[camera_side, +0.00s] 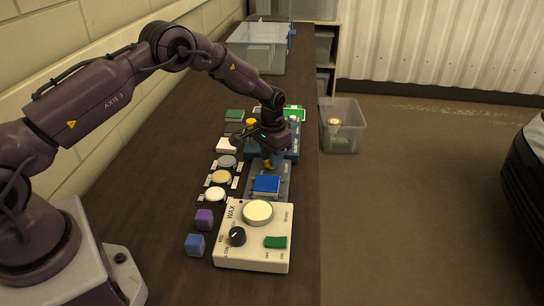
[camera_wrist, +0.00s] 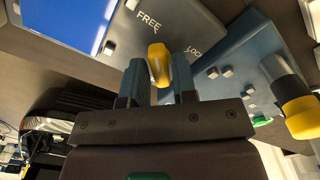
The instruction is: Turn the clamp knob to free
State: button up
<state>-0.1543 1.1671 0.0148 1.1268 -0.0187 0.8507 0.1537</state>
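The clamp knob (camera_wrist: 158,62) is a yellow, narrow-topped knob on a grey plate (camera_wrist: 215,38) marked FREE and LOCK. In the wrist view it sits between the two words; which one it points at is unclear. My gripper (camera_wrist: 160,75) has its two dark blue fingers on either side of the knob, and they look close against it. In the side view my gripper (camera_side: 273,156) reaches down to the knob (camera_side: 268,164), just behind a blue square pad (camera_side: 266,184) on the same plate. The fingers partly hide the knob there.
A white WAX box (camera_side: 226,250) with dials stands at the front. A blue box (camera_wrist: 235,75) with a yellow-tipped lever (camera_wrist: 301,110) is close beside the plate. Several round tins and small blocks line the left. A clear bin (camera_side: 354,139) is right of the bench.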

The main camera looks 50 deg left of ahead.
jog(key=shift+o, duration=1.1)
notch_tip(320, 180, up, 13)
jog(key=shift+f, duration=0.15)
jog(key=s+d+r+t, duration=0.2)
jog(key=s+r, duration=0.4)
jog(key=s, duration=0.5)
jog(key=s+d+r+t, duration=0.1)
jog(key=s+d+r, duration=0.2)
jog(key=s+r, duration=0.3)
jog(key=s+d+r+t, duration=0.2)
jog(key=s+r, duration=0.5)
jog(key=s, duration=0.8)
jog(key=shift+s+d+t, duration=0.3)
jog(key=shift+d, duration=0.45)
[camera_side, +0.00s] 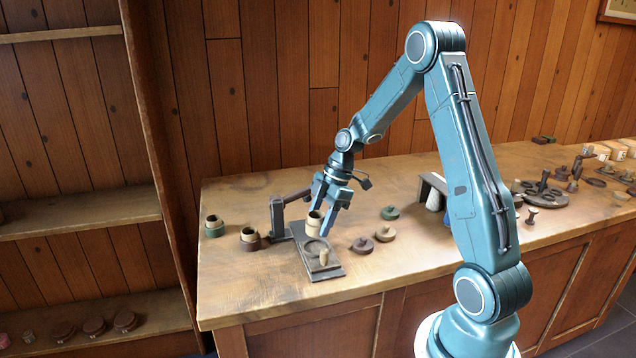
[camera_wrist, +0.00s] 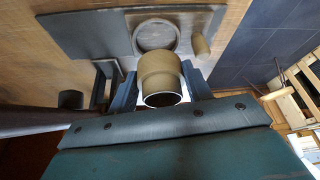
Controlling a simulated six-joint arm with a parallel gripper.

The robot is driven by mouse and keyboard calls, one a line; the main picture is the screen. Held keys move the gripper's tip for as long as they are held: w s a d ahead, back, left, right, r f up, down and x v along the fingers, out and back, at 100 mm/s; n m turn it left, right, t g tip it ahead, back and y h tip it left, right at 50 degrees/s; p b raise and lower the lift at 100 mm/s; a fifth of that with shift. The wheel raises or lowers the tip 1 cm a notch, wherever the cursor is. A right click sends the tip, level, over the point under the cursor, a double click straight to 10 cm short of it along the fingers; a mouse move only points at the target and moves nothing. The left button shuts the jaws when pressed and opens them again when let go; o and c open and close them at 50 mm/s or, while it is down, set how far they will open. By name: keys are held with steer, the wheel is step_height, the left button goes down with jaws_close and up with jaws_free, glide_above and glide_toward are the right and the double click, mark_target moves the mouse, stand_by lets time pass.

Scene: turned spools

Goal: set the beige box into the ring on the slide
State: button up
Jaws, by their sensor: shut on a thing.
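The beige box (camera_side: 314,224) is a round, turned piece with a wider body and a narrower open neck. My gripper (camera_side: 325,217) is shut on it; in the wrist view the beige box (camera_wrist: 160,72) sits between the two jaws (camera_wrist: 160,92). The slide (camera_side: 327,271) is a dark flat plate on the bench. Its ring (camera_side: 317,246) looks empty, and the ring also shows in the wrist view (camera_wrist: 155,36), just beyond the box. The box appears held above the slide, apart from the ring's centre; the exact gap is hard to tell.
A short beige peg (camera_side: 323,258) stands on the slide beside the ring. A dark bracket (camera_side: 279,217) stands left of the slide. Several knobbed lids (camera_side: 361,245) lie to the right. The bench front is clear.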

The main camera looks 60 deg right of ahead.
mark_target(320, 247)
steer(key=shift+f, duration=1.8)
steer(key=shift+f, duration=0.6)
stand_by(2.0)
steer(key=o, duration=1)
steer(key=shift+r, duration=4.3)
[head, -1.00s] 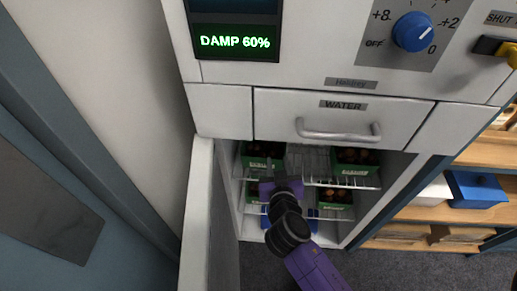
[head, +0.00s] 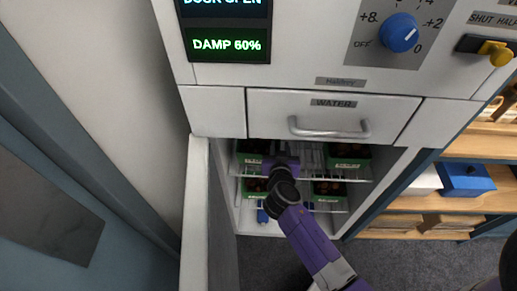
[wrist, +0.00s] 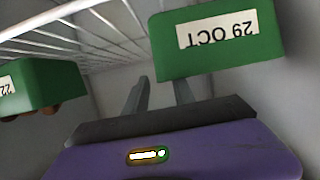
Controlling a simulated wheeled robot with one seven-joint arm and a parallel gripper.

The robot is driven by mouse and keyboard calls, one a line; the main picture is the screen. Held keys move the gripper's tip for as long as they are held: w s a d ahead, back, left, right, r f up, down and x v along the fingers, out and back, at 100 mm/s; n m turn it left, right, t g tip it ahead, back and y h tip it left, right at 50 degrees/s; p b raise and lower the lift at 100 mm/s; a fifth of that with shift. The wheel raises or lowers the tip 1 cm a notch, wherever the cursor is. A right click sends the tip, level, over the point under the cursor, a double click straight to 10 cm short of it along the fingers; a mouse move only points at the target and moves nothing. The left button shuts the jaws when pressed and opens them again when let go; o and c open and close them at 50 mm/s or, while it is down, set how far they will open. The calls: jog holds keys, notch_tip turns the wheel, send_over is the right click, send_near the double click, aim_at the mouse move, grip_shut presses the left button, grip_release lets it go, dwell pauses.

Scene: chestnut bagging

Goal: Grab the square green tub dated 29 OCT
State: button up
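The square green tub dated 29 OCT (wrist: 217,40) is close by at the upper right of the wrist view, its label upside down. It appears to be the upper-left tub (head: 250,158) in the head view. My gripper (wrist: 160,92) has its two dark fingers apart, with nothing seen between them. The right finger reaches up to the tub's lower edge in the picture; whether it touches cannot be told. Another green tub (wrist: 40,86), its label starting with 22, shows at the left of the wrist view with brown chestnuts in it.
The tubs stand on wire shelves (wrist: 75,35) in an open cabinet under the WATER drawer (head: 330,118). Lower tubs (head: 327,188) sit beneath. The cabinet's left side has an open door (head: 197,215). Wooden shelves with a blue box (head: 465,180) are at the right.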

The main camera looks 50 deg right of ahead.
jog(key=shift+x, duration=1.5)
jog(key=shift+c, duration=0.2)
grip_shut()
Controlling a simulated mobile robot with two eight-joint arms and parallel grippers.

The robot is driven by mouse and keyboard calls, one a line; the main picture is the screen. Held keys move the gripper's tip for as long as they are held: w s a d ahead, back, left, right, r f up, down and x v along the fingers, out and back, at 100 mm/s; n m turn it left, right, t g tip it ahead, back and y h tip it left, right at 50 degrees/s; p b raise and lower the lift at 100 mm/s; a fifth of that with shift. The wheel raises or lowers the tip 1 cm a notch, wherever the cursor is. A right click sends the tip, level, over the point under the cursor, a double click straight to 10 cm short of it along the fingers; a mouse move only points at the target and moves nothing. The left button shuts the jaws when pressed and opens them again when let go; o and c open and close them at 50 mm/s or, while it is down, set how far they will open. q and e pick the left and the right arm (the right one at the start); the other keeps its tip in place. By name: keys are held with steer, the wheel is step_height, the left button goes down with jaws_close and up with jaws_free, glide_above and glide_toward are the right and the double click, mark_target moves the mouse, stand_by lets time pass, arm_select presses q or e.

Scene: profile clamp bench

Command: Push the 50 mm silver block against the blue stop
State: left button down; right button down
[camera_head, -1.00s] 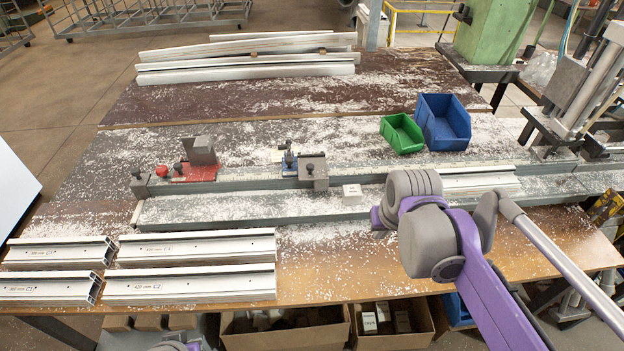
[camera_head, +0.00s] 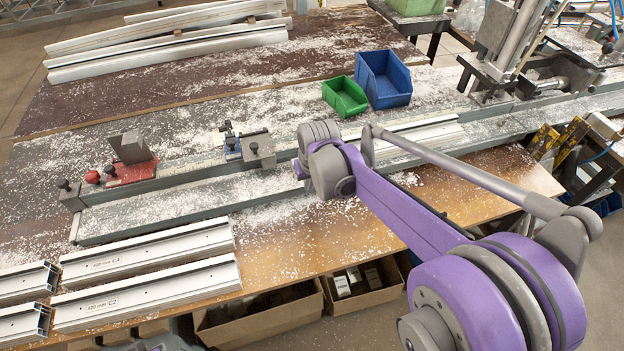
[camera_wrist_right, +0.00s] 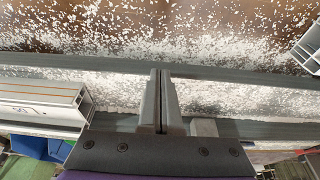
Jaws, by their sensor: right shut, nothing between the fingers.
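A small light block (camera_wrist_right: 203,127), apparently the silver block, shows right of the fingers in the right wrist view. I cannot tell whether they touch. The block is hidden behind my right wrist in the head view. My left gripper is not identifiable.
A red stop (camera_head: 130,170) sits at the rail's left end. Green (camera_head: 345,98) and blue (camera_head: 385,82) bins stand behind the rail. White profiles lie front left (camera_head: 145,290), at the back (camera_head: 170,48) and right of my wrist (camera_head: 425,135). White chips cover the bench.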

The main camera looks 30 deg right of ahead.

+++

Provide the number of lines in the data above that contain the string "parallel", and nothing else.

• RESPONSE TO THIS EXERCISE: 3